3. Begehre nie von mir, was dir Freude und Vorteil gewähren kann, sondern, was mir gefällt, was meine Ehre befördert. Denn, wenn dein Urteil vernünftig ist, so sollst du ja meinen Willen und was er ordnet bei dir mehr gelten lassen als all dein Verlangen. Ich kenne dein Verlangen und habe alle deine Seufzer gehört. Du möchtest jetzt schon in der Freiheit sein, die den Kindern Gottes im Lande der Herrlichkeit Vorbehalten ist. Jetzt schon hast du Freude an dem unzerstörbaren Haus, an dem himmlischen Vaterland, das mit lauter Freude angefüllt ist. Aber diese deine Stunde ist noch nicht gekommen. Jetzt ist noch eine andere Stunde für dich, die Stunde des Streites, der Mühe, der Prüfung. Du wünschst, das höchste Gut jetzt schon zu besitzen, aber du kannst es jetzt noch nicht erreichen. Ich lebe: Warte auf mich (spricht der Herr [Luk. 22, 18]), bis das Reich Gottes kommt.

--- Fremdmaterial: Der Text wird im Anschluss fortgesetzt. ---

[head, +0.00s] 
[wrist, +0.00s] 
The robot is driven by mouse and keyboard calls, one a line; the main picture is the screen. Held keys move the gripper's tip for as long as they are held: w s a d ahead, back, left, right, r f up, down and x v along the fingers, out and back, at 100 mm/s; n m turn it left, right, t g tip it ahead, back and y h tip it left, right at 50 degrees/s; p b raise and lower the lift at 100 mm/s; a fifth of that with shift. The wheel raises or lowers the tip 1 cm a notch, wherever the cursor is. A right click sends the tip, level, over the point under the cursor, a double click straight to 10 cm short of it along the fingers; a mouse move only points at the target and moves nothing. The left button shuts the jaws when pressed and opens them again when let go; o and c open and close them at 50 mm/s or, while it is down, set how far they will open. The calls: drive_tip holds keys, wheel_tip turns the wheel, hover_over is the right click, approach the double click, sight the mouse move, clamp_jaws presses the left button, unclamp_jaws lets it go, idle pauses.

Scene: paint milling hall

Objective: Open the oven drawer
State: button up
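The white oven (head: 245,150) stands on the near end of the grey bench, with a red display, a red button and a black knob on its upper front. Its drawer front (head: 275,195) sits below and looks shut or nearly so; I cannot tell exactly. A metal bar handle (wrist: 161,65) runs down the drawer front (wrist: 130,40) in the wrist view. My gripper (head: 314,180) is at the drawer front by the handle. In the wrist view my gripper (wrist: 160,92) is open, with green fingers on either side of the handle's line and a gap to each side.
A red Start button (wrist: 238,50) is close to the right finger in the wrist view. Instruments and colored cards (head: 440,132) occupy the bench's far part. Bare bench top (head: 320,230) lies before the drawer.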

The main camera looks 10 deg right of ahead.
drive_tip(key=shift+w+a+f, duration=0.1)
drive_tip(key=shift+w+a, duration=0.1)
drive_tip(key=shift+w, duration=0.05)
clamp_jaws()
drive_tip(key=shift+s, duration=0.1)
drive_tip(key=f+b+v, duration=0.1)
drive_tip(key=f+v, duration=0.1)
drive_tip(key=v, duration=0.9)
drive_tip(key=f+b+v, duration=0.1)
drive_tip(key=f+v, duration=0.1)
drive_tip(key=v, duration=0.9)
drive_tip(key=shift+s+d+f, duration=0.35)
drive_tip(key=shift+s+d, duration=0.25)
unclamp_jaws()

4. Du mußt noch viele Prüfungen, mancherlei Übungen hier auf Erden durchmachen. Trost wird dir bisweilen gereicht werden, aber ein Genuß, der dein ganzes Herz sättigt, kann dir nicht gegeben werden. Fasse also neuen Mut und sei Mann, stark zum Leiden und stark zum Handeln, wenn sich gleich deine Natur noch so sehr dagegen sträubt. Du mußt einen neuen Menschen anziehen und in einen anderen Mann verwandelt werden. Du mußt oft tun lernen, was du nicht willst, und verlassen, was du behalten möchtest. Was andere wollen, wird zustande kommen; was du willst, ins Stocken geraten. Was andere sprechen, wird Gehör und Beifall finden; was du redest, für nichts geachtet werden. Andere werden mancherlei begehren und erhalten,[165] was sie begehren; du wirst auch begehren, aber nichts erhalten.

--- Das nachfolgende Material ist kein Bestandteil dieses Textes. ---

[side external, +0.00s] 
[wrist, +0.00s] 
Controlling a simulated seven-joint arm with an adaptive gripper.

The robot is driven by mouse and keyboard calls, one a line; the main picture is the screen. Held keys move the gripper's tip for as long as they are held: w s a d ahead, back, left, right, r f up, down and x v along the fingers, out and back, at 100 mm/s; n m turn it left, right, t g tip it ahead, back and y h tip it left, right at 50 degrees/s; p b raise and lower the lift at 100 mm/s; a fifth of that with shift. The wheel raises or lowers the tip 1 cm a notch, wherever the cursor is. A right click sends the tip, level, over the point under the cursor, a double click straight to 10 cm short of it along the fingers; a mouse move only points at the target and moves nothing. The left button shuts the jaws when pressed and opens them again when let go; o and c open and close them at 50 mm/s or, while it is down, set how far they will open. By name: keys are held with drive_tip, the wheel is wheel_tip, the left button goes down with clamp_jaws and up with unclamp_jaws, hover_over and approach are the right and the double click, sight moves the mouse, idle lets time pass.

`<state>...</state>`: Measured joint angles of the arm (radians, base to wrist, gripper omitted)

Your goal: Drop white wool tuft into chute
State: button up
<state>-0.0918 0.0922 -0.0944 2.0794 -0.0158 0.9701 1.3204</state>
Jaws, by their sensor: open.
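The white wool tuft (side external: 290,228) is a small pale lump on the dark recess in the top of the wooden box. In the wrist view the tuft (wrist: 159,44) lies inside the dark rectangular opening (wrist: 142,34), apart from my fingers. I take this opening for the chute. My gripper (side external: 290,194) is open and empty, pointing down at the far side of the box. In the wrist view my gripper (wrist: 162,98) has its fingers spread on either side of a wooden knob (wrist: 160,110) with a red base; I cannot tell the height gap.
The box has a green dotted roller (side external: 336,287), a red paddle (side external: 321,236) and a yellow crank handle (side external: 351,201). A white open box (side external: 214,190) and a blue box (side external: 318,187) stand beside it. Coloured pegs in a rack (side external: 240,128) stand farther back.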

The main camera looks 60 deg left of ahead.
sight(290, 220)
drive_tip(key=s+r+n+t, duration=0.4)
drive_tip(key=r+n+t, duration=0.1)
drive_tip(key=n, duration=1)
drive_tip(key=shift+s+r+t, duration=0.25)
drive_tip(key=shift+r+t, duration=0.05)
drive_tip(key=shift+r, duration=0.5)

5. Andere werden berühmte Männer werden, von denen sich die Leute nicht satt reden können, aber von dir wird es überall so stille sein, als wenn du nicht einmal auf Erden wärest. Anderen wird man diesen oder jenen wichtigen Auftrag geben, du aber wirst in dem Urteile der anderen zu nichts taugen. Darüber wird sich dann dein Herz bekümmern, und es wird viel sein, wenn du diesen Kummer stillleidend wirst tragen können. Durch diese und andere Erfahrungen muß der treue Knecht des Herrn erprobt werden, wie weit er sich selbst verleugnen und allen seinen Eigensinn und Eigenwillen brechen lernt. Es gibt kaum etwas, worin es dir so nottut abzusterben, wie im Sehen und Leiden dessen, was deinem Willen zuwider ist, besonders wenn dir Dinge befohlen werden, die unschicklich sind und die dir minder nützlich zu sein scheinen. Und weil du, unter deinen Oberen gesetzt, es nicht wagen willst, der höheren Gewalt zu widerstehen, so wird es dir schwer, immer nur nach dem Winke eines anderen zu wandeln und stets deine eigenen Empfindungen zu verleugnen.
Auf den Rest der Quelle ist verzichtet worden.